--- Begin Entries supplied ---

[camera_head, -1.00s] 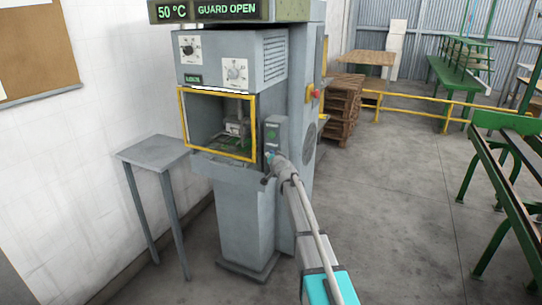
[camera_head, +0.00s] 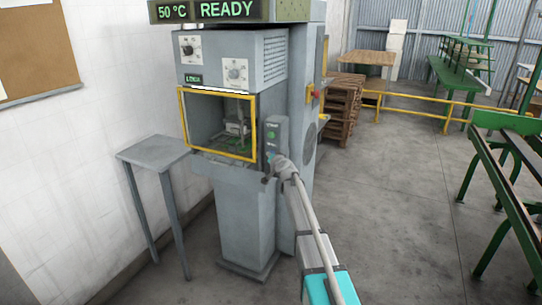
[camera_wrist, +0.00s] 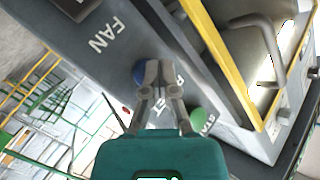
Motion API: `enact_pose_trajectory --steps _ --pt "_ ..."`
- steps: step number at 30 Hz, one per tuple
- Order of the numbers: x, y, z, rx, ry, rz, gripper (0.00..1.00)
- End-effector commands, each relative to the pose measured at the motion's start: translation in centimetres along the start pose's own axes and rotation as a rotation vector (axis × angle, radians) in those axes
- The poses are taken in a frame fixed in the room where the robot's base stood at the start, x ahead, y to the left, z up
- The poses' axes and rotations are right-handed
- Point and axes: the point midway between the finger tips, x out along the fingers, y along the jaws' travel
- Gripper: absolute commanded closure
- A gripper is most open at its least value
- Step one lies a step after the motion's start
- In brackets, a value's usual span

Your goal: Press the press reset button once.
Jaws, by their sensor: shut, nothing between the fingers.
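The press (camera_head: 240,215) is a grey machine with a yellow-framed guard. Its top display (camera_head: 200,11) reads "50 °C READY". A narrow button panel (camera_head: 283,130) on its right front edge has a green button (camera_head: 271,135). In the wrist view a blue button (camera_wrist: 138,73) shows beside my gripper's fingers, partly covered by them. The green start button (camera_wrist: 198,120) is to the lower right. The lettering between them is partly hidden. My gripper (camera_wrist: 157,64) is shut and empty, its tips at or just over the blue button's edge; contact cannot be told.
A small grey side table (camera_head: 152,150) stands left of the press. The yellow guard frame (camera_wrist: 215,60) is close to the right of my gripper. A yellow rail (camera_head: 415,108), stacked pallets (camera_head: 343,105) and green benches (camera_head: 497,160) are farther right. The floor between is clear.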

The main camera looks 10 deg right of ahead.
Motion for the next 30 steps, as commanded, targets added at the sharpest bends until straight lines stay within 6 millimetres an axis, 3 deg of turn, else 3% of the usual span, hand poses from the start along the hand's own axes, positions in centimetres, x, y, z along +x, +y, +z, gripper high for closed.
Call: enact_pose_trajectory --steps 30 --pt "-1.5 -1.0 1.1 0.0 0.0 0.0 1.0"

--- End Entries supplied ---
--- Begin Entries supplied ---

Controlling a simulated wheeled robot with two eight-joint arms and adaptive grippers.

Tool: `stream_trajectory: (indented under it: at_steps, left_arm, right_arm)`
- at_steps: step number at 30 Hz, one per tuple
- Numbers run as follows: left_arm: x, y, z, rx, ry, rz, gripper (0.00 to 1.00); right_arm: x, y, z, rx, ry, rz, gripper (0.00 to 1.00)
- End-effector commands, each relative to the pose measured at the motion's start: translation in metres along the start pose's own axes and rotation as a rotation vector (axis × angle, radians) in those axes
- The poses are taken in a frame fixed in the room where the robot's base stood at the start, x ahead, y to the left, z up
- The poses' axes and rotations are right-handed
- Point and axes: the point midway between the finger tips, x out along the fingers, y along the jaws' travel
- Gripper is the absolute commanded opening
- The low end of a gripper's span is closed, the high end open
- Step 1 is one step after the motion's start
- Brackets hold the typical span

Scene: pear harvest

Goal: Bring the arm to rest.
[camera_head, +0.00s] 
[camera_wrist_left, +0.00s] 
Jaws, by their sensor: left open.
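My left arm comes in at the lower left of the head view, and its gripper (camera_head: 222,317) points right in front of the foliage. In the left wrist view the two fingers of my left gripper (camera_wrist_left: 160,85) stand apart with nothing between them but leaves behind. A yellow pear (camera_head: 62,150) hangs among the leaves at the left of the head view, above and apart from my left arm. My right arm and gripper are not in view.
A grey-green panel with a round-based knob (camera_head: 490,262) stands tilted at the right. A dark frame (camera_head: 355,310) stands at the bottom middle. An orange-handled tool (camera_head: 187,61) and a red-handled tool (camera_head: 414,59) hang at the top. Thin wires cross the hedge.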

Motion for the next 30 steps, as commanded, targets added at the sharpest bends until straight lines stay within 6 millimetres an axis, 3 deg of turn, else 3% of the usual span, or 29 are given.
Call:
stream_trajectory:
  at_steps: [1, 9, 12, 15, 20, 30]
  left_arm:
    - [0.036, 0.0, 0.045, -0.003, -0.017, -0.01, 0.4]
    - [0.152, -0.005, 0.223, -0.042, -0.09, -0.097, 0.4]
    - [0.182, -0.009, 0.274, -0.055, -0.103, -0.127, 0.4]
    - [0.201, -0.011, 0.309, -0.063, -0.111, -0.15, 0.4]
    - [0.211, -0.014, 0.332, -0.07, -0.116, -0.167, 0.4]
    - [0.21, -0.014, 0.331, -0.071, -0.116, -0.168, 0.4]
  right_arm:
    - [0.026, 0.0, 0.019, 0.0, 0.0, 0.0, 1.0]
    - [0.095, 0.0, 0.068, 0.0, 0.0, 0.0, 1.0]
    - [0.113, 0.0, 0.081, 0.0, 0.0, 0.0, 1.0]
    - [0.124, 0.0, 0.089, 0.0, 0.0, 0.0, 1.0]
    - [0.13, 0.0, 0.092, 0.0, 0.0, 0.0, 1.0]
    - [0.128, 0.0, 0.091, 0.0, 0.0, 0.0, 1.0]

--- End Entries supplied ---
--- Begin Entries supplied ---

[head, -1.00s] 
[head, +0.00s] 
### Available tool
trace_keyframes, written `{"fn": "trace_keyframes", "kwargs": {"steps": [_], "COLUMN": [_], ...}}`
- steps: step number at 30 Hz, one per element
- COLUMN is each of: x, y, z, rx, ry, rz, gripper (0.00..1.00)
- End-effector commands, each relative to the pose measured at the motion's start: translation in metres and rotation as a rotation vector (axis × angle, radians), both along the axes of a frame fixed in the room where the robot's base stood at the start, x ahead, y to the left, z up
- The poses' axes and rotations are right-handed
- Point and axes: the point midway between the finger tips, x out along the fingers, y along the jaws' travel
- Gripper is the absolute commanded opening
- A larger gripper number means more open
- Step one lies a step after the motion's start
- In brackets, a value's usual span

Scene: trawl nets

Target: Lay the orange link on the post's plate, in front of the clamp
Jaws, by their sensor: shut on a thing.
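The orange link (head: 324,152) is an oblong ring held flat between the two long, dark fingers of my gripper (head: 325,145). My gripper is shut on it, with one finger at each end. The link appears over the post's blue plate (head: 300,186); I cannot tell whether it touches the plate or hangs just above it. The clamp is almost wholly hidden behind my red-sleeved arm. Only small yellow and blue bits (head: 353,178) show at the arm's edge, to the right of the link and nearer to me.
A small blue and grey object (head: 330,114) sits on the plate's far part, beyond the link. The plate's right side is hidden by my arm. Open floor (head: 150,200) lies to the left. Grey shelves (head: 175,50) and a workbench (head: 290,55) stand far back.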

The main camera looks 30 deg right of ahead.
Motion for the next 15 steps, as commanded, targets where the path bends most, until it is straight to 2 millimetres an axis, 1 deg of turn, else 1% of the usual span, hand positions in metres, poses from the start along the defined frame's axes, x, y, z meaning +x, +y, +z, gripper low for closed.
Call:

--- End Entries supplied ---

> What the task asks
Give the count of lines that hold the word "tuple", with nothing added.

> Result of the exercise
2